Requirement: Give only the lines from the one containing "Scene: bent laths" through the end of the material below, exactly as written.

Recorded data:

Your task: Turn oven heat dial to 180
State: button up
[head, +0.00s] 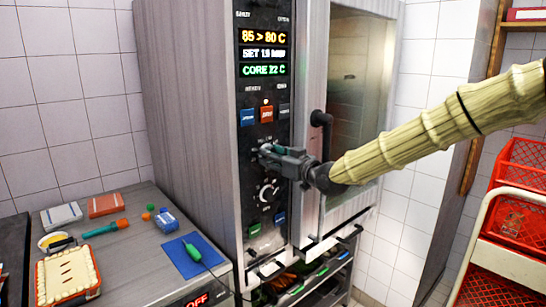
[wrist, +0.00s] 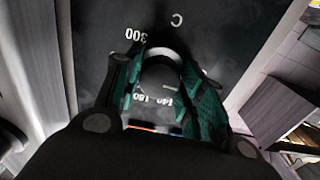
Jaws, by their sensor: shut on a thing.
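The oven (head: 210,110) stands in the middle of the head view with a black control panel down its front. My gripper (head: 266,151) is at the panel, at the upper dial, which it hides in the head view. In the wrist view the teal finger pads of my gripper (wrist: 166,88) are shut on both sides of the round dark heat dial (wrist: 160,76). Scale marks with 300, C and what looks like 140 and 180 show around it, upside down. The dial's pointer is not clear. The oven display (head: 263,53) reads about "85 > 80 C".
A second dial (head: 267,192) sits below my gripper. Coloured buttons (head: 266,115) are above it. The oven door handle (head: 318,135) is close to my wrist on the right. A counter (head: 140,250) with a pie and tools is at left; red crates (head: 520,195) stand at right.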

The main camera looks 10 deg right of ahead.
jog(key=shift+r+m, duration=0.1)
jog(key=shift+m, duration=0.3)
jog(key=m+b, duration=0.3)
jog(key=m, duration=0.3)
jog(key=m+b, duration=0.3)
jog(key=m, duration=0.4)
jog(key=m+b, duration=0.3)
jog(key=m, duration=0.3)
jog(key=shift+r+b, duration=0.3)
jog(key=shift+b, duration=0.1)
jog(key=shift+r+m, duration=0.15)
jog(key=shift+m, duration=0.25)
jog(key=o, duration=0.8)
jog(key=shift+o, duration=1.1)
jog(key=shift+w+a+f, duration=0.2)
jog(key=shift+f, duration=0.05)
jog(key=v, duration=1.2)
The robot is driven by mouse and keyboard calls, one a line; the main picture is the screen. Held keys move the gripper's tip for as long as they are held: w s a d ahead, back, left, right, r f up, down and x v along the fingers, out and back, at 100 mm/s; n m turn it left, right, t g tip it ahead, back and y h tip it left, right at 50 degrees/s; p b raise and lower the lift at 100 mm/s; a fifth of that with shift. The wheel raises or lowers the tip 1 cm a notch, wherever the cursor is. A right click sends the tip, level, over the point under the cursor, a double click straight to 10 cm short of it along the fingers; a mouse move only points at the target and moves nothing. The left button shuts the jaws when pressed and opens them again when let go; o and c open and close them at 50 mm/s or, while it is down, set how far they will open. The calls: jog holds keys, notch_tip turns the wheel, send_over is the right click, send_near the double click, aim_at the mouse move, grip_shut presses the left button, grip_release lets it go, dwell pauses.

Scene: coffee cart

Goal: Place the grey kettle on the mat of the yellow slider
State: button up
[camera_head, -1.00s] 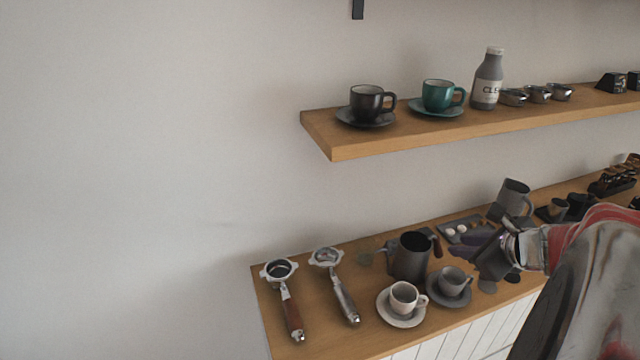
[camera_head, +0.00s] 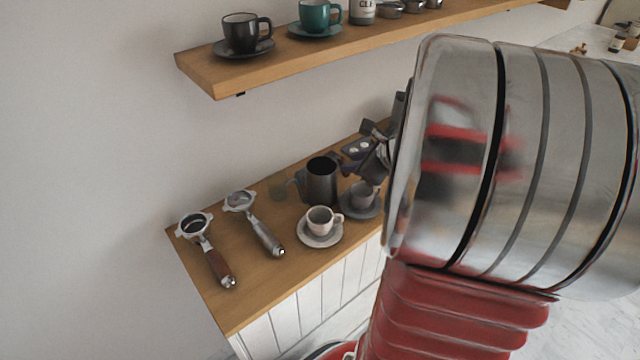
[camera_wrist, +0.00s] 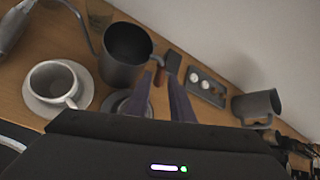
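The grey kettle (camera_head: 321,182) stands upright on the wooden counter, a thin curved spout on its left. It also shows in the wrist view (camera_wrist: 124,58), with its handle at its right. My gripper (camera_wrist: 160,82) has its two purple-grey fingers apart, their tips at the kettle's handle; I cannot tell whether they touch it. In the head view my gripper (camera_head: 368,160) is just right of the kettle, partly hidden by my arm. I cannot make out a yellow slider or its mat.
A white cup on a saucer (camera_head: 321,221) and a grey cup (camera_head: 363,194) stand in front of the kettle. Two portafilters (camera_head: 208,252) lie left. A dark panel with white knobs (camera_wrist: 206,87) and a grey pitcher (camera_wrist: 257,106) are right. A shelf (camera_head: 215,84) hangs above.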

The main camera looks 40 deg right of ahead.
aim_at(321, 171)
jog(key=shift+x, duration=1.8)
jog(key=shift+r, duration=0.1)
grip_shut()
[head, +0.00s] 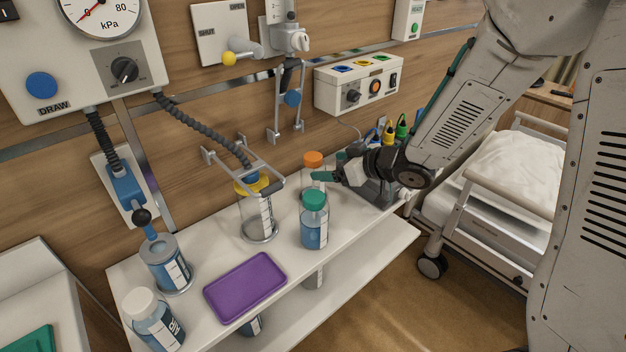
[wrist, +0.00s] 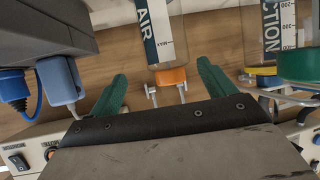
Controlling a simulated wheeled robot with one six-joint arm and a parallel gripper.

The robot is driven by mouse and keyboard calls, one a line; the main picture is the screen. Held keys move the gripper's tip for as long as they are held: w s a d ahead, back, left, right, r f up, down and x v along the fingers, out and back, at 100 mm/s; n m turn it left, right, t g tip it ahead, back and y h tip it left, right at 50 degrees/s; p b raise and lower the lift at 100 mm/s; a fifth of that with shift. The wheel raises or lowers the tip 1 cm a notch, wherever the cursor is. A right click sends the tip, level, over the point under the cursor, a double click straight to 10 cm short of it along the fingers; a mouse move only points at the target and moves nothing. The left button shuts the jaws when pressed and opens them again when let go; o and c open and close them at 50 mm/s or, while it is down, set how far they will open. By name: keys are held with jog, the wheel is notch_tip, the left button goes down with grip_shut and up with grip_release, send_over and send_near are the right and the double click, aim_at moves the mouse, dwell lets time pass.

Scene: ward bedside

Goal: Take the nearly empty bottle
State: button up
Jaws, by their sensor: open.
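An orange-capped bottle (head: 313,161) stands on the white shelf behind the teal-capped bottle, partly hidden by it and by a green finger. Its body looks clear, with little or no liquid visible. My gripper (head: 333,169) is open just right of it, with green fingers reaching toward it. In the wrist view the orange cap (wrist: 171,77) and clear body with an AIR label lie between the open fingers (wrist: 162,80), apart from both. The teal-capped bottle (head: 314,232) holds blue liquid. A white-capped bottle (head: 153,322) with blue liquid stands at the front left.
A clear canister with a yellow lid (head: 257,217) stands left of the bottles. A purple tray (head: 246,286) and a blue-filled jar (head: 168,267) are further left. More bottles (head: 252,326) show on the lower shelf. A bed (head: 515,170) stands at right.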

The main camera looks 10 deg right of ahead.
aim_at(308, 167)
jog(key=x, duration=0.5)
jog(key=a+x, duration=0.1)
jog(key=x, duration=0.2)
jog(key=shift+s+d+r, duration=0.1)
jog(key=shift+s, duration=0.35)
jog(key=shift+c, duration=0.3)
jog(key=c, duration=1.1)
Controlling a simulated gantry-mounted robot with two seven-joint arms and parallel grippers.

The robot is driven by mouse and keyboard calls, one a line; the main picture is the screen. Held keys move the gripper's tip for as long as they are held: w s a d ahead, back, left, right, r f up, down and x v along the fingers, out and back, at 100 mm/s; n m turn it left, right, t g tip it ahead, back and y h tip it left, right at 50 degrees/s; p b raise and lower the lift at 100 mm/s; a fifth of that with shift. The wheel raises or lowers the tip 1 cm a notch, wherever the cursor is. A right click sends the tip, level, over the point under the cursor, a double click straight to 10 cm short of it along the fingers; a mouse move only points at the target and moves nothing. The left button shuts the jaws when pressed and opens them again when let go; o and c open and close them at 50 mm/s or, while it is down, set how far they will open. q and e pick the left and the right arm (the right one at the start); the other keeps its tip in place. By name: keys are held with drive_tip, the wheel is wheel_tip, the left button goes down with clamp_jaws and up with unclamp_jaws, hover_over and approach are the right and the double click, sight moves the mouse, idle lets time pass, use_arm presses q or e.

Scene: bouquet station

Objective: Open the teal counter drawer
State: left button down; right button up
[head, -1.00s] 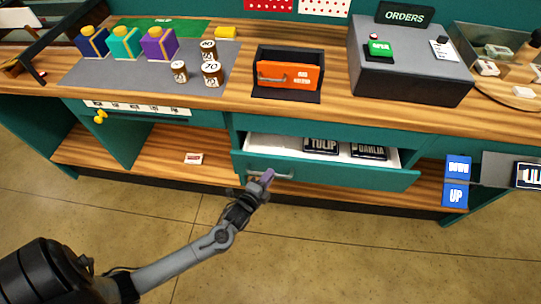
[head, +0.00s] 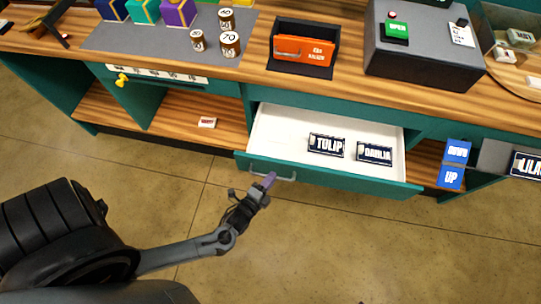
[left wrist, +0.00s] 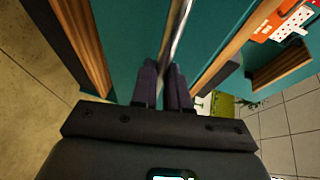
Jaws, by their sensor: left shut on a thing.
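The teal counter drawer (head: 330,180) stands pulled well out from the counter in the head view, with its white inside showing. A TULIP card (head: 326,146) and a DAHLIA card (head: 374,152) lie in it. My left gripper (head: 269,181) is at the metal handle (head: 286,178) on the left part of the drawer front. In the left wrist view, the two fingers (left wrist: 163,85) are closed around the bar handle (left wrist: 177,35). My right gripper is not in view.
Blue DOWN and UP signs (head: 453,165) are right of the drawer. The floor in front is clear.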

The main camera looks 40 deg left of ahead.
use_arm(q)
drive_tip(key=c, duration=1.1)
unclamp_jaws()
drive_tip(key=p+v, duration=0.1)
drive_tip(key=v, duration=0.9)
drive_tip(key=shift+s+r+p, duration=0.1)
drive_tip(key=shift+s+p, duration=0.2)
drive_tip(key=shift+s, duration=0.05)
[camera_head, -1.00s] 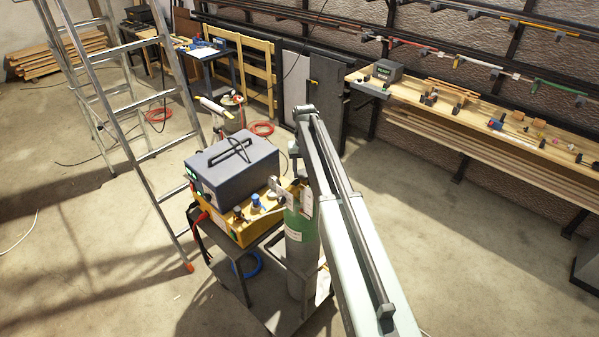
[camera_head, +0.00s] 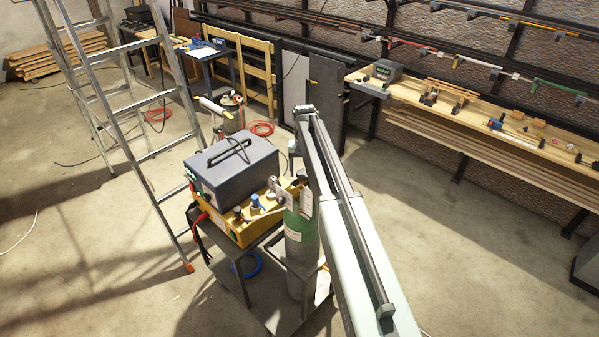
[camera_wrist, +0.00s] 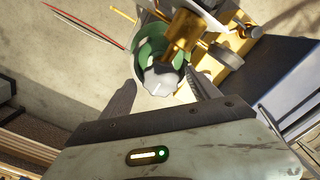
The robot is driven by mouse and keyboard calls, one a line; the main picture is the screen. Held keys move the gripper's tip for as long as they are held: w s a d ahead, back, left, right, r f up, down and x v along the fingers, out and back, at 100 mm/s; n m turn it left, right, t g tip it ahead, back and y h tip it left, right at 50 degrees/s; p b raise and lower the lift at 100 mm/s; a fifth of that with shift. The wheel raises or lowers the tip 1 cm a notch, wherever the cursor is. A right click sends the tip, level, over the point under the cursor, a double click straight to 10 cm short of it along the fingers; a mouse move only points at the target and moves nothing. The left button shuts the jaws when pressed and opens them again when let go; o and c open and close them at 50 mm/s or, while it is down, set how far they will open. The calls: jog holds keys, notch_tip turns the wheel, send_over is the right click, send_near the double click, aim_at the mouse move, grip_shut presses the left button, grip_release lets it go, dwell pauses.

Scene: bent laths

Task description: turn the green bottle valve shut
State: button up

Answer to this task:
Scene: bent laths

Task description: turn the green bottle valve shut
State: button up

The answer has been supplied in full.